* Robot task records
------------------------------

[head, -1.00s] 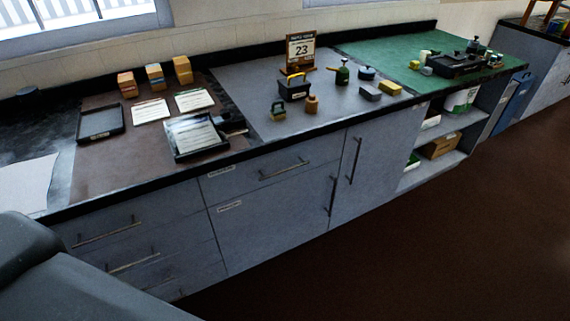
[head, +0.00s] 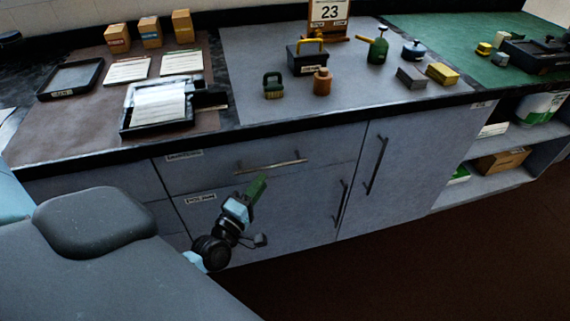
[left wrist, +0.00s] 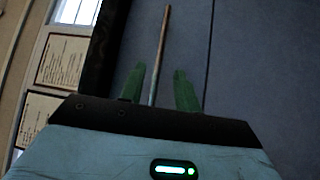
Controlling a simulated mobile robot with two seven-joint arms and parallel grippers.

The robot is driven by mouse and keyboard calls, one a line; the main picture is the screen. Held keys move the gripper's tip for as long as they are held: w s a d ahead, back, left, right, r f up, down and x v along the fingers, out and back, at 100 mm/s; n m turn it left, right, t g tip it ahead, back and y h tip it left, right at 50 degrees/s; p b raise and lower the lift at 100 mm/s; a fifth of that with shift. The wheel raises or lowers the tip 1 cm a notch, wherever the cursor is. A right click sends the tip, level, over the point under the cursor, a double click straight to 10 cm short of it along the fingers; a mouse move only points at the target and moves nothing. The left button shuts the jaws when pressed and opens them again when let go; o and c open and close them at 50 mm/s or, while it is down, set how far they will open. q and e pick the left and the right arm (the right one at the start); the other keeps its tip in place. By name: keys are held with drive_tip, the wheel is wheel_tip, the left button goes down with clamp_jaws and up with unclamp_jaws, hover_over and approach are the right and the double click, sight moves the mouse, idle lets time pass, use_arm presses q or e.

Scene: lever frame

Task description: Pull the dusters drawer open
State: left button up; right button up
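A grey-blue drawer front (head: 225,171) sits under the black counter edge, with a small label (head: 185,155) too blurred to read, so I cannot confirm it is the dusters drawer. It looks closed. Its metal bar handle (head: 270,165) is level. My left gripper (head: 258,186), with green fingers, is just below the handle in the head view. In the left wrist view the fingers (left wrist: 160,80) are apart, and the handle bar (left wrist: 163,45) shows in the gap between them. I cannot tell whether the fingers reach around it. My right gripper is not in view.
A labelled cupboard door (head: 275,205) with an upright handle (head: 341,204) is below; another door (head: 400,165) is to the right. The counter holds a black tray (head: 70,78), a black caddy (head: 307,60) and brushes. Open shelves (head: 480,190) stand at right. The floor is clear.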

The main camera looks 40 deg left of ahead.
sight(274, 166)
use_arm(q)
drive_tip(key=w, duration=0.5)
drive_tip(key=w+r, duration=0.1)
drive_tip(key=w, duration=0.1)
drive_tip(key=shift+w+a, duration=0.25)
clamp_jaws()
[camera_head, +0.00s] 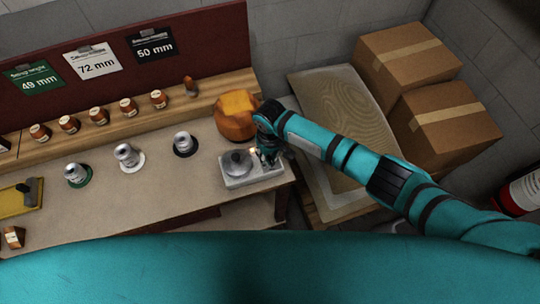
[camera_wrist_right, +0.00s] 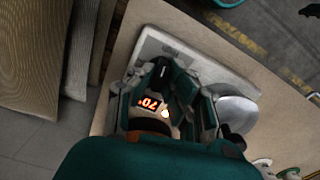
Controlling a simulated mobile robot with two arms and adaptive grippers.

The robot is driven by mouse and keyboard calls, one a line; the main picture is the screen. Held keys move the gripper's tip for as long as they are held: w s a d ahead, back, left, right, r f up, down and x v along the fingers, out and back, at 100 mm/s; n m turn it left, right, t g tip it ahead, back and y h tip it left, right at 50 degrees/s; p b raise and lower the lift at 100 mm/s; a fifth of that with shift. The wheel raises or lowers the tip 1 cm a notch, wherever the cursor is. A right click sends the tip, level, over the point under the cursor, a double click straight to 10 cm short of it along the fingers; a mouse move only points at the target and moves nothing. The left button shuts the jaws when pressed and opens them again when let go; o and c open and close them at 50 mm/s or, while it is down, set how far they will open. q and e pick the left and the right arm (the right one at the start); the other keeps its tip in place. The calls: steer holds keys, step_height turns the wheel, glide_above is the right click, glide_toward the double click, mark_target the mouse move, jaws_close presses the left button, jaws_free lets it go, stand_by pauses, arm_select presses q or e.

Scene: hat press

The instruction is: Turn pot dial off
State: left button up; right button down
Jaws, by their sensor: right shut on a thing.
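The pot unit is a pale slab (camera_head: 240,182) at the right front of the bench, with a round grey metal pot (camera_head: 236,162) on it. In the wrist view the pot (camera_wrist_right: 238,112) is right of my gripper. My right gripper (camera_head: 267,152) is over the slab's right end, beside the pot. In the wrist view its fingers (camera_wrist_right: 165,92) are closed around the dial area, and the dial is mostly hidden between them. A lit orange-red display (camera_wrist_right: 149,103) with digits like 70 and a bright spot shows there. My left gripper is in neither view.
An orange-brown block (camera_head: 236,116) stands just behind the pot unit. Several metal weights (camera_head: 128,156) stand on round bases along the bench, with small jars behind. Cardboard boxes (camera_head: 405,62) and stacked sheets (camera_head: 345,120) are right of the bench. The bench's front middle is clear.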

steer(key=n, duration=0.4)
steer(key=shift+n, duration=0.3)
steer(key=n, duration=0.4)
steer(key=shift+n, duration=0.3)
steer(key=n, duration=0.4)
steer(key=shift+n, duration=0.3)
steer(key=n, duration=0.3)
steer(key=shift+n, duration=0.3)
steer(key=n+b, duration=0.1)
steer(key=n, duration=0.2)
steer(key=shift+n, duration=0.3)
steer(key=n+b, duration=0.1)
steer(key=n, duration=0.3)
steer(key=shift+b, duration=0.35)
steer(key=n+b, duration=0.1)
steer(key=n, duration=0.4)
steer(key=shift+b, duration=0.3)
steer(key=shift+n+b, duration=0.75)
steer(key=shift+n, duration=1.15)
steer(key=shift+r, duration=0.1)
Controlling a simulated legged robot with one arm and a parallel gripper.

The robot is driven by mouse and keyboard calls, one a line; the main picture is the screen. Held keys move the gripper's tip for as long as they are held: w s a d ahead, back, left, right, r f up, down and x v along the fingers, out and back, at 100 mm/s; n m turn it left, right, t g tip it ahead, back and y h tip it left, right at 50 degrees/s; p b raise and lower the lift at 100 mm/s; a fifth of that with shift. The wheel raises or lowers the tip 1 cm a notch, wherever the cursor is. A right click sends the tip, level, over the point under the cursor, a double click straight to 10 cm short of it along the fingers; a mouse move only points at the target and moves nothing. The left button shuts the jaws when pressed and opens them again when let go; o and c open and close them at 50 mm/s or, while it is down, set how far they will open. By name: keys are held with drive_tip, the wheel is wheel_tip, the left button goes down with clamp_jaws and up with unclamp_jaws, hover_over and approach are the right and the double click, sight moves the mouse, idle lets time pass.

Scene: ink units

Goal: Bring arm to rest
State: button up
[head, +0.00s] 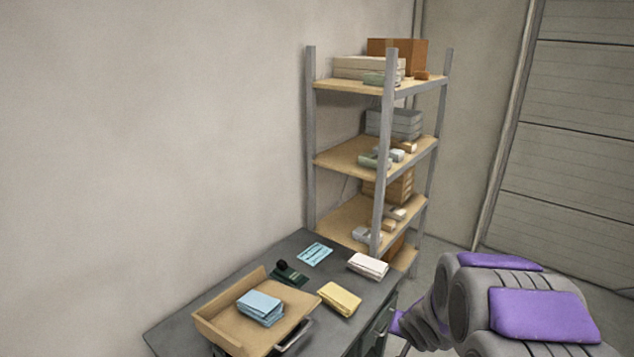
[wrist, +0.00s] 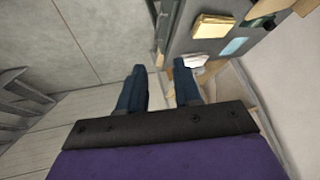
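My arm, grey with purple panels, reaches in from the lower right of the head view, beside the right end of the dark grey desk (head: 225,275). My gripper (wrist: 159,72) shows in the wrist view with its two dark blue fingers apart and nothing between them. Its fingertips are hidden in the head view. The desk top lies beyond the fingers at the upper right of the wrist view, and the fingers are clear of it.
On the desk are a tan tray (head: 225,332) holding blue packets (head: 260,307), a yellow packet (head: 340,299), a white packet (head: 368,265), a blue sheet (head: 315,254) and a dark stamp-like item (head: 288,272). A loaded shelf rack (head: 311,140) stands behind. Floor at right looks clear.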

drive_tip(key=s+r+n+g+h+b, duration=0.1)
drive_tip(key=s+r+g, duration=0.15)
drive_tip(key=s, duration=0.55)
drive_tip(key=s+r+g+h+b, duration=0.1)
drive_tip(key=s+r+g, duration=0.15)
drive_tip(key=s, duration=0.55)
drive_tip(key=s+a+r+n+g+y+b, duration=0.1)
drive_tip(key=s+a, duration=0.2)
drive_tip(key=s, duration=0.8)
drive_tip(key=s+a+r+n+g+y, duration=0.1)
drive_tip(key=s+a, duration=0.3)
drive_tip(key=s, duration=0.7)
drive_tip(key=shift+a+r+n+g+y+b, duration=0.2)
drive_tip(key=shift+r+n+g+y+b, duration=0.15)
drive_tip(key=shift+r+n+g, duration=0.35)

------------------------------

* SET EXERCISE
The pictures should not be reproduced; quote all of the other material exactly.

* CORRECT ANSWER
[head, -1.00s] 
[head, +0.00s] 
[left wrist, +0.00s] 
Controlling a simulated mobile robot with two seven-joint arms and parallel grippers.

The robot is driven by mouse and keyboard calls, one a line; the main picture is the screen. Held keys move the gripper's tip for as long as they are held: w s a d ahead, back, left, right, r f up, down and x v along the fingers, out and back, at 100 mm/s; n m turn it left, right, t g tip it ahead, back and y h tip it left, right at 50 degrees/s; p b raise and lower the lift at 100 mm/s; a fifth of that with shift. The wheel raises or lowers the tip 1 cm a notch, wherever the cursor is. A right click sends the tip, level, over the point under the cursor, a double click straight to 10 cm short of it along the fingers; a mouse move only points at the target and moves nothing. The left button shuts the jaws when pressed and opens them again when let go; o and c open and close them at 50 mm/s or, while it is down, set how far they will open. q and e pick the left and the right arm (the right one at the start); the other keeps its tip in place. By name: keys are held with drive_tip, the wheel is wheel_tip, the left button goes down with clamp_jaws and up with unclamp_jaws, hover_over and approach are the right and the double click, sight moves the mouse, idle lets time pass, use_arm presses q or e.

Scene: lever frame

Task description: Pull the dusters drawer open
State: left button up; right button up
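A grey-blue drawer front (head: 225,171) sits under the black counter edge, with a small label (head: 185,155) too blurred to read, so I cannot confirm it is the dusters drawer. It looks closed. Its metal bar handle (head: 270,165) is level. My left gripper (head: 258,186), with green fingers, is just below the handle in the head view. In the left wrist view the fingers (left wrist: 160,80) are apart, and the handle bar (left wrist: 163,45) shows in the gap between them. I cannot tell whether the fingers reach around it. My right gripper is not in view.
A labelled cupboard door (head: 275,205) with an upright handle (head: 341,204) is below; another door (head: 400,165) is to the right. The counter holds a black tray (head: 70,78), a black caddy (head: 307,60) and brushes. Open shelves (head: 480,190) stand at right. The floor is clear.

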The main camera looks 40 deg left of ahead.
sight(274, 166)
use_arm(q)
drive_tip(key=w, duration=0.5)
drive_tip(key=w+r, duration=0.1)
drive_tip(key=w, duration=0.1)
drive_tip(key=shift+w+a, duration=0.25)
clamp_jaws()
[camera_head, +0.00s] 
[camera_wrist_right, +0.00s] 
Controlling a simulated mobile robot with two arms and adaptive grippers.

The robot is driven by mouse and keyboard calls, one a line; the main picture is the screen. Held keys move the gripper's tip for as long as they are held: w s a d ahead, back, left, right, r f up, down and x v along the fingers, out and back, at 100 mm/s; n m turn it left, right, t g tip it ahead, back and y h tip it left, right at 50 degrees/s; p b raise and lower the lift at 100 mm/s; a fifth of that with shift. The wheel raises or lowers the tip 1 cm a notch, wherever the cursor is. A right click sends the tip, level, over the point under the cursor, a double click straight to 10 cm short of it along the fingers; a mouse move only points at the target and moves nothing. The left button shuts the jaws when pressed and opens them again when let go; o and c open and close them at 50 mm/s or, while it is down, set how far they will open. q and e pick the left and the right arm (the right one at the start); the other keeps its tip in place. The calls: steer holds keys, step_height turns the wheel, glide_above is the right click, glide_toward the double click, mark_target the mouse move, jaws_close presses the left button, jaws_free lets it go, stand_by pauses, arm_select presses q or e.

Scene: hat press

The instruction is: Turn pot dial off
State: left button up; right button down
Jaws, by their sensor: right shut on a thing.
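The pot unit is a pale slab (camera_head: 240,182) at the right front of the bench, with a round grey metal pot (camera_head: 236,162) on it. In the wrist view the pot (camera_wrist_right: 238,112) is right of my gripper. My right gripper (camera_head: 267,152) is over the slab's right end, beside the pot. In the wrist view its fingers (camera_wrist_right: 165,92) are closed around the dial area, and the dial is mostly hidden between them. A lit orange-red display (camera_wrist_right: 149,103) with digits like 70 and a bright spot shows there. My left gripper is in neither view.
An orange-brown block (camera_head: 236,116) stands just behind the pot unit. Several metal weights (camera_head: 128,156) stand on round bases along the bench, with small jars behind. Cardboard boxes (camera_head: 405,62) and stacked sheets (camera_head: 345,120) are right of the bench. The bench's front middle is clear.

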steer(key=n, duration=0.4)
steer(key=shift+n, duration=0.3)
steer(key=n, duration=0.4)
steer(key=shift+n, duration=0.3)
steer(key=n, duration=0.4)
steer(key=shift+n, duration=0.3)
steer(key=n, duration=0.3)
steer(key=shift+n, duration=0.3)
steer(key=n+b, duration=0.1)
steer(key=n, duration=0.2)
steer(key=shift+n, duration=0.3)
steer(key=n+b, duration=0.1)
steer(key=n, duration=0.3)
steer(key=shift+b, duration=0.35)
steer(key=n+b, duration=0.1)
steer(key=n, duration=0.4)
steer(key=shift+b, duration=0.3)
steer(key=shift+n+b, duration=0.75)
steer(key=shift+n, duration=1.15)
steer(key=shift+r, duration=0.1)
Controlling a simulated legged robot with one arm and a parallel gripper.

The robot is driven by mouse and keyboard calls, one a line; the main picture is the screen. Held keys move the gripper's tip for as long as they are held: w s a d ahead, back, left, right, r f up, down and x v along the fingers, out and back, at 100 mm/s; n m turn it left, right, t g tip it ahead, back and y h tip it left, right at 50 degrees/s; p b raise and lower the lift at 100 mm/s; a fifth of that with shift. The wheel raises or lowers the tip 1 cm a notch, wherever the cursor is. A right click sends the tip, level, over the point under the cursor, a double click straight to 10 cm short of it along the fingers; a mouse move only points at the target and moves nothing. The left button shuts the jaws when pressed and opens them again when let go; o and c open and close them at 50 mm/s or, while it is down, set how far they will open. By name: keys are held with drive_tip, the wheel is wheel_tip, the left button goes down with clamp_jaws and up with unclamp_jaws, hover_over and approach are the right and the double click, sight moves the mouse, idle lets time pass.

Scene: ink units

Goal: Bring arm to rest
State: button up
[head, +0.00s] 
[wrist, +0.00s] 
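My arm, grey with purple panels, reaches in from the lower right of the head view, beside the right end of the dark grey desk (head: 225,275). My gripper (wrist: 159,72) shows in the wrist view with its two dark blue fingers apart and nothing between them. Its fingertips are hidden in the head view. The desk top lies beyond the fingers at the upper right of the wrist view, and the fingers are clear of it.
On the desk are a tan tray (head: 225,332) holding blue packets (head: 260,307), a yellow packet (head: 340,299), a white packet (head: 368,265), a blue sheet (head: 315,254) and a dark stamp-like item (head: 288,272). A loaded shelf rack (head: 311,140) stands behind. Floor at right looks clear.

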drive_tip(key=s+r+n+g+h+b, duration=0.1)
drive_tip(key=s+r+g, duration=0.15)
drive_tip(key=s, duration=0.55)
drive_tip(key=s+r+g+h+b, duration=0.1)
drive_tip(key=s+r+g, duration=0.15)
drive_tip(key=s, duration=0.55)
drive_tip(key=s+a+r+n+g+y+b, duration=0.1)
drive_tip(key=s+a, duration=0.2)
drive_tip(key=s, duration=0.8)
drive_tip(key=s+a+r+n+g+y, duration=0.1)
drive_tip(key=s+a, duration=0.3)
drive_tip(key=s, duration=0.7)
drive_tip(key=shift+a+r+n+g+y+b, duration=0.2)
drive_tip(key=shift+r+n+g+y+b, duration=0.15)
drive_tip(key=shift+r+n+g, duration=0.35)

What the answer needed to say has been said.